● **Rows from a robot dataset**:
# # #

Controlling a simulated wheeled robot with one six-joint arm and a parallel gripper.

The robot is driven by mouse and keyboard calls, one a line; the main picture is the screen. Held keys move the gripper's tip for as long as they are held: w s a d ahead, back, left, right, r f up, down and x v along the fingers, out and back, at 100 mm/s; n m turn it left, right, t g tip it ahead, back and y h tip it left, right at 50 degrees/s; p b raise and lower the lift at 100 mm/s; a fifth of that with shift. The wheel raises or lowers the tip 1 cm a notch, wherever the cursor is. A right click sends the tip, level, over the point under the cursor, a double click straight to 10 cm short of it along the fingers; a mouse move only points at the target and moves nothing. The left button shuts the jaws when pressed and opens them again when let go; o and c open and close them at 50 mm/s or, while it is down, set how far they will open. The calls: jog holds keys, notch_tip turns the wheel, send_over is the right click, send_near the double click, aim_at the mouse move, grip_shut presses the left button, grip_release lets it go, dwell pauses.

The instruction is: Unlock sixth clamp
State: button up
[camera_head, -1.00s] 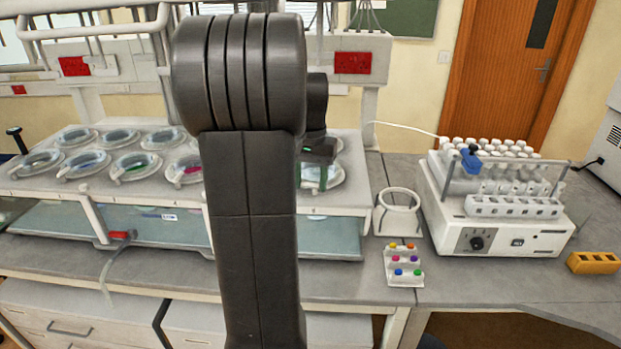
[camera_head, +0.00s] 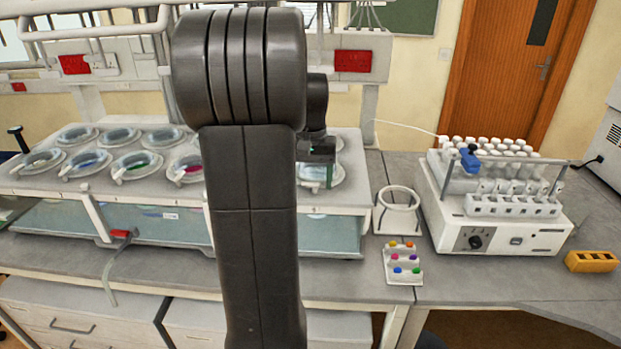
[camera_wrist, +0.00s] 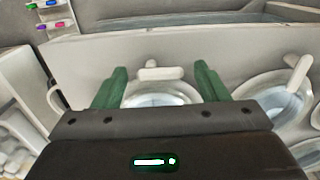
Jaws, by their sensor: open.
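The tablet tester bath has round vessels in two rows, with pale clamp levers on the front row. My gripper (camera_head: 316,174) is over the rightmost front vessel (camera_head: 341,174) in the head view. In the wrist view my gripper (camera_wrist: 160,85) has its two green fingers apart, with nothing held between them. A white clamp lever (camera_wrist: 160,73) shows between and just beyond the fingertips, on a vessel rim (camera_wrist: 150,98). A neighbouring clamp lever (camera_wrist: 298,74) shows to the right on another vessel. My arm hides part of the front row in the head view.
To the right stand a white ring stand (camera_head: 398,199), a rack of coloured caps (camera_head: 402,270) and a white instrument with tubes (camera_head: 490,235). A yellow block (camera_head: 592,261) lies at the far right. A rail and posts rise behind the bath.

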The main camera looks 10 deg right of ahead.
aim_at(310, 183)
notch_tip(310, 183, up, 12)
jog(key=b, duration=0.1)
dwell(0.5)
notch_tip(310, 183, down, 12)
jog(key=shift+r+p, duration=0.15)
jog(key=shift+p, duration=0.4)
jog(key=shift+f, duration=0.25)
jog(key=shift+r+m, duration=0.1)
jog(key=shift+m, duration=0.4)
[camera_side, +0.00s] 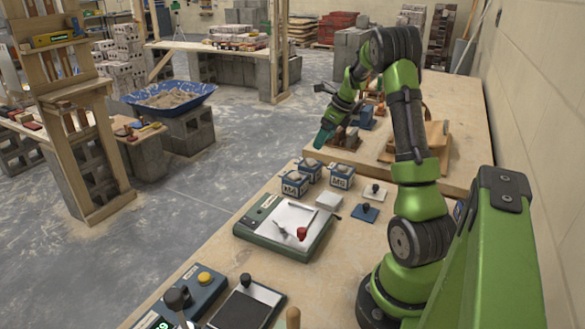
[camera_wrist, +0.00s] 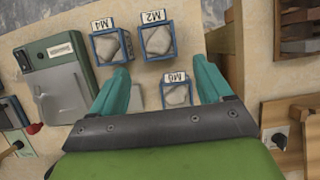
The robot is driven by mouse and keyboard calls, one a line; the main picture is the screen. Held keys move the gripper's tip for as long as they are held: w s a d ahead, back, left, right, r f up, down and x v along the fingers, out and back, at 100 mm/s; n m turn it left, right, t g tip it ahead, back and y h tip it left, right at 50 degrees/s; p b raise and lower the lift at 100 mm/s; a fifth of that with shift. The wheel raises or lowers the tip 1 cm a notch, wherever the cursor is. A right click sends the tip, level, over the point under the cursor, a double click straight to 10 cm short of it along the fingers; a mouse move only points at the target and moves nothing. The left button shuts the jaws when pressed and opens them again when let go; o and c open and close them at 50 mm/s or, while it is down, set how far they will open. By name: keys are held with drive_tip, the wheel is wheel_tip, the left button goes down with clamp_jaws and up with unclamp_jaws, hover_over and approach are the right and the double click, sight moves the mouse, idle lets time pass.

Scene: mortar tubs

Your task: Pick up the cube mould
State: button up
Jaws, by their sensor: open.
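Three small blue cube moulds, each holding a grey lump and a white label, stand on the bench. The M4 mould (camera_side: 295,185) is front left, the M2 mould (camera_side: 311,168) is behind it, and what looks like M6 (camera_side: 341,177) is to the right. The wrist view shows M4 (camera_wrist: 111,46) and M2 (camera_wrist: 157,42) past the fingertips. The M6 mould (camera_wrist: 176,94) appears between the teal fingers there, partly hidden by my gripper. My gripper (camera_side: 325,137) is open and empty, in the air above and beyond the moulds, touching none.
A green scale (camera_side: 284,228) with a metal plate and small tools lies in front of the moulds. Small plates (camera_side: 367,212) lie to the right. A raised wooden board (camera_side: 470,150) with wooden items and a blue block (camera_side: 366,117) is behind. A wall (camera_side: 535,100) bounds the right.

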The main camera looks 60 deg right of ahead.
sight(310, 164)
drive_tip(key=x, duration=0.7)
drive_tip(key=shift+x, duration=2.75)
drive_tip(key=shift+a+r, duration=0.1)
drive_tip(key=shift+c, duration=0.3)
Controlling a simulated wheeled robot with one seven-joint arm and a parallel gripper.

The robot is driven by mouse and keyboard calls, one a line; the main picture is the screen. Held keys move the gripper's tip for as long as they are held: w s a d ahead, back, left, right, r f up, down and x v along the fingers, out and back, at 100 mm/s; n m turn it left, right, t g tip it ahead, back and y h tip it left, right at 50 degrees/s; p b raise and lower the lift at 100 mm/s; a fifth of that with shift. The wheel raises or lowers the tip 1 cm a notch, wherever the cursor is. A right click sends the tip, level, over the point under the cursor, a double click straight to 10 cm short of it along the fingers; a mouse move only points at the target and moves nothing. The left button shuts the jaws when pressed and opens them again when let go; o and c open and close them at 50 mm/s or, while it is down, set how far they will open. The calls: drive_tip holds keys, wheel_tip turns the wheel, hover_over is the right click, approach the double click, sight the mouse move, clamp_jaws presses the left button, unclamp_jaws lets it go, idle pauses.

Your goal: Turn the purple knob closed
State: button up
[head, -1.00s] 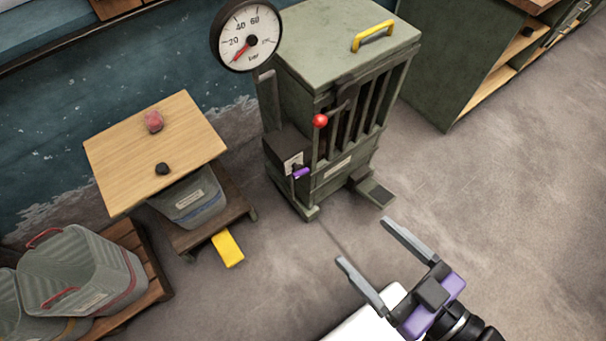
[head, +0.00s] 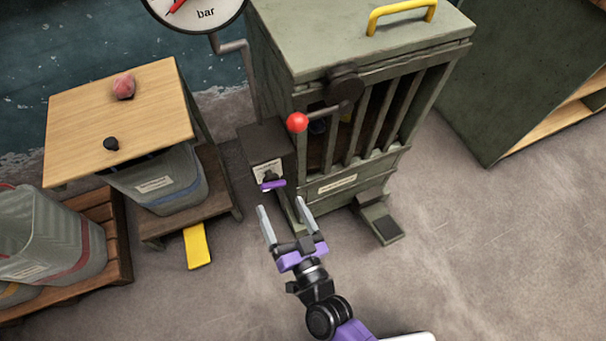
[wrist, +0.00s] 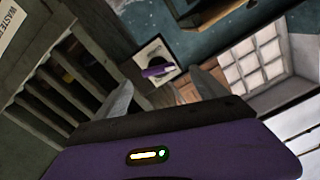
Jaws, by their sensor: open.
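The purple knob (head: 273,184) sits on the front of a dark box (head: 262,150) at the left side of the green cabinet, under a small white label. In the wrist view the knob (wrist: 157,71) shows ahead, between and beyond the two fingers. My gripper (head: 283,207) is open and empty, just below the knob in the head view, its fingers pointing toward the box. The fingers look apart from the knob. In the wrist view my gripper (wrist: 165,90) shows both grey fingertips spread.
The green barred cabinet (head: 360,60) has a red-balled lever (head: 297,122) close above the knob and a pedal (head: 380,222) at its foot. A wooden-topped stand (head: 120,120) with a grey bin (head: 165,185) is at left. The floor in front is free.

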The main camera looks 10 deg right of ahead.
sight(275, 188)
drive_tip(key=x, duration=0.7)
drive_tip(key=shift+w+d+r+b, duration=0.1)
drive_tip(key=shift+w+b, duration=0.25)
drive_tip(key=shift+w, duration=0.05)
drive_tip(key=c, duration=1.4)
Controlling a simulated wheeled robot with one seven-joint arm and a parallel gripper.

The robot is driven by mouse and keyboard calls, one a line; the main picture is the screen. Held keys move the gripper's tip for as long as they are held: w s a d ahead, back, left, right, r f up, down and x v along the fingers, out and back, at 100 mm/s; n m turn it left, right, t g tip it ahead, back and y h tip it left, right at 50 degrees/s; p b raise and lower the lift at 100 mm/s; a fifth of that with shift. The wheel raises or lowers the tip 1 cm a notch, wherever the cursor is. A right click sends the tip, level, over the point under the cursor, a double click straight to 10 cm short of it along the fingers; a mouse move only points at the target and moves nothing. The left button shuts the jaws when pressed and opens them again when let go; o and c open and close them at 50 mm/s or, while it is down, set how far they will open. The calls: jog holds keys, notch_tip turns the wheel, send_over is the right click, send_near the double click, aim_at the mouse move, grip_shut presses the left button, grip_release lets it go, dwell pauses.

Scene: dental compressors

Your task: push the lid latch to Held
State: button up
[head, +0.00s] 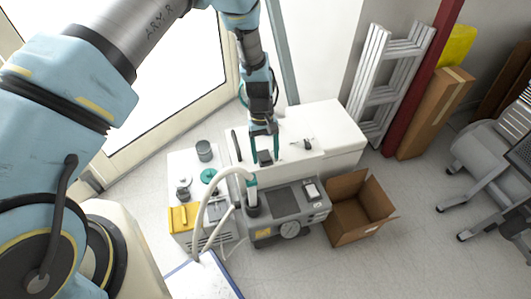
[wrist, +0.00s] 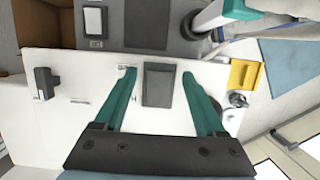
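My gripper (head: 264,161) is open above the white cabinet (head: 338,140). In the wrist view, my gripper (wrist: 159,75) has its two teal fingers spread, with nothing held. A dark grey rectangular block (wrist: 158,85) shows between the fingers, on the white top; I cannot tell whether they touch it. A small black lever-like fitting (wrist: 42,83) stands on the white top to the left, apart from the fingers. It also shows in the head view (head: 307,144). I cannot tell which part is the lid latch, and no Held marking is readable.
A grey compressor unit (head: 290,212) with a gauge and pale hose stands in front of the cabinet. An open cardboard box (head: 358,207) is to its right. A yellow item (head: 183,217) and grey cup (head: 204,150) are left. A ladder (head: 385,80) leans behind.

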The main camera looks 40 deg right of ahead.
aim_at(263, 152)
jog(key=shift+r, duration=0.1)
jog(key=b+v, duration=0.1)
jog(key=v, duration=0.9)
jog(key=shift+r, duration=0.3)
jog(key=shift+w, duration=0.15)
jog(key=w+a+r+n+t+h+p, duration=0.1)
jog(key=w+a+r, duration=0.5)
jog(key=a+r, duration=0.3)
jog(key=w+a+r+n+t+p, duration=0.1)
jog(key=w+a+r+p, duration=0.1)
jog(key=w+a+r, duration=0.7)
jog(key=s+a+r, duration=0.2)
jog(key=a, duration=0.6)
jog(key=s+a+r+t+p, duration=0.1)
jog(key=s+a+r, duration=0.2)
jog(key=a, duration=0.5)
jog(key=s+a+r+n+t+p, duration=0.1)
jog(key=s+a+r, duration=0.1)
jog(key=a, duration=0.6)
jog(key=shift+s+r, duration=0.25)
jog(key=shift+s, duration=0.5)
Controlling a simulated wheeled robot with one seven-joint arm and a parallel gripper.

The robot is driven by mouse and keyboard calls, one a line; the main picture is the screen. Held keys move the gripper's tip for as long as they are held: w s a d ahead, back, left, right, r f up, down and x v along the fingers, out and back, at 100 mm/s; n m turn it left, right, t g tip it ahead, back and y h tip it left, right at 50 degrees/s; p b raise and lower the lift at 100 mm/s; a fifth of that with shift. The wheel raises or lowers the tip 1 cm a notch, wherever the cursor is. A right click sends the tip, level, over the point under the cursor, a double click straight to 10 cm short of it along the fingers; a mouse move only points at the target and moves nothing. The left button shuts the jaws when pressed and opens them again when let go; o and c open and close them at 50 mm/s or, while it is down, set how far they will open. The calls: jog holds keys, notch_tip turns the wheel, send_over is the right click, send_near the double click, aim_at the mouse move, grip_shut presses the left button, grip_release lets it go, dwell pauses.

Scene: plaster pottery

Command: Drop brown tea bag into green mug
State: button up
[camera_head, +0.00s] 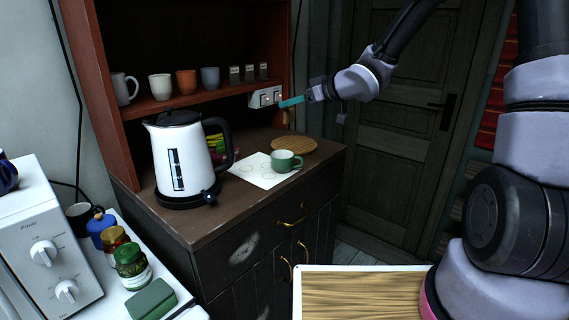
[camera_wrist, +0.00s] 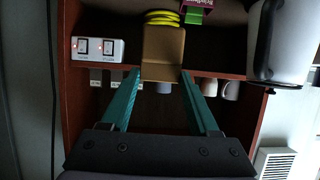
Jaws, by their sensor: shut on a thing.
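My gripper (camera_head: 283,104) has teal fingers and is shut on the brown tea bag. In the wrist view the tea bag (camera_wrist: 163,50) sits between the fingertips (camera_wrist: 161,73). In the head view the tea bag (camera_head: 287,117) hangs just below the fingertips, small and partly lost against the dark cabinet edge. The green mug (camera_head: 285,162) stands upright on the brown counter, at the edge of a white sheet. My gripper is well above the mug in the head view, apart from it. I cannot make out the mug in the wrist view.
A white kettle (camera_head: 180,160) stands left of the mug; it also shows in the wrist view (camera_wrist: 285,45). A round wooden board (camera_head: 294,145) lies behind the mug.

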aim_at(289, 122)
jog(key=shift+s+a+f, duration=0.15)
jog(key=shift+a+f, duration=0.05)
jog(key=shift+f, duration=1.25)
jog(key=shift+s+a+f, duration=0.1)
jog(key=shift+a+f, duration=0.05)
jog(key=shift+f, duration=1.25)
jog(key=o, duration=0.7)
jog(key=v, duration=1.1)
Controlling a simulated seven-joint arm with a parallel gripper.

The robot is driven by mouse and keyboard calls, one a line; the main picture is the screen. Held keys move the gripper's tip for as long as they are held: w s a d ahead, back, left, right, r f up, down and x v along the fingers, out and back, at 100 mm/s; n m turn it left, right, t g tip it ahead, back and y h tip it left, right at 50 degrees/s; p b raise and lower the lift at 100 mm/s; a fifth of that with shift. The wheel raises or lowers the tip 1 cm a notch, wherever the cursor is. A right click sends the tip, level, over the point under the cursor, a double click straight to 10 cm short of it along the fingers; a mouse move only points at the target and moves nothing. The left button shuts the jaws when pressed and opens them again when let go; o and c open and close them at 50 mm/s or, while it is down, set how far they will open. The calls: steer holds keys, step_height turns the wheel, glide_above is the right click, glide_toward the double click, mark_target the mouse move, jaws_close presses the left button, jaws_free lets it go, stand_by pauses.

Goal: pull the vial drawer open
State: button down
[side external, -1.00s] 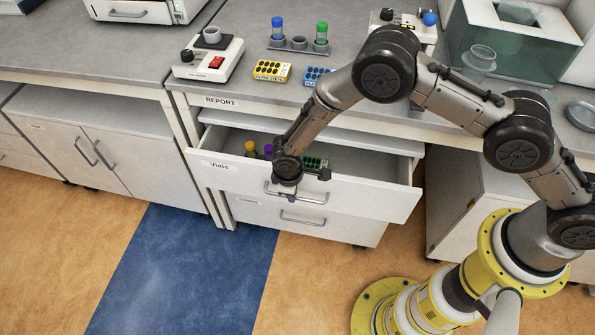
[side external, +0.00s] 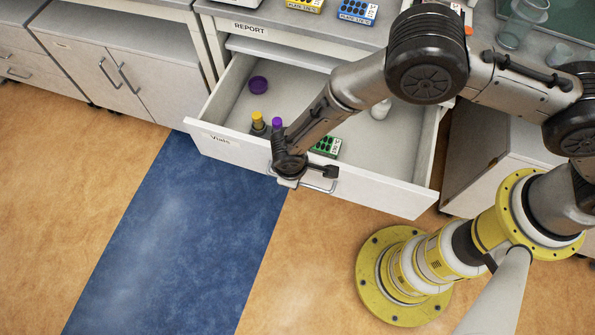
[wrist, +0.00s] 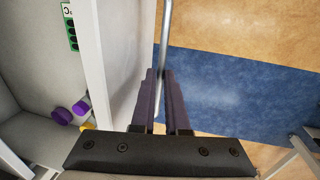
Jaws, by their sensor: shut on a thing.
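The vial drawer (side external: 385,192), labelled "Vials", stands well open in the side external view, with its inside showing. Its metal bar handle (side external: 322,187) is on the front panel. The handle also shows in the wrist view (wrist: 163,45), running down between the fingers. My gripper (side external: 290,181) is at the left part of the handle, shut on it; it also shows in the wrist view (wrist: 163,85). Inside the drawer are a yellow-capped vial (side external: 258,122), a purple-capped vial (side external: 277,124), a purple round item (side external: 258,84) and a green-and-white block (side external: 328,146). My arm hides part of the drawer's inside.
The counter above bears a yellow block (side external: 306,4), a blue block (side external: 357,11) and a glass beaker (side external: 522,22). A closed cabinet (side external: 120,80) stands at the left. The floor in front of the drawer, with a blue strip (side external: 185,225), is clear.

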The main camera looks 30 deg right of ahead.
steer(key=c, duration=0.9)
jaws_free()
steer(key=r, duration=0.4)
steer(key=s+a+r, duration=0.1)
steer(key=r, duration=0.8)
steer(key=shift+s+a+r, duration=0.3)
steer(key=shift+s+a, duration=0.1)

# # #

● **PROBLEM TO WORK ON**: In the entries above, count each line holding "task" and report the total and nothing more.

● **THE REPLY**: 2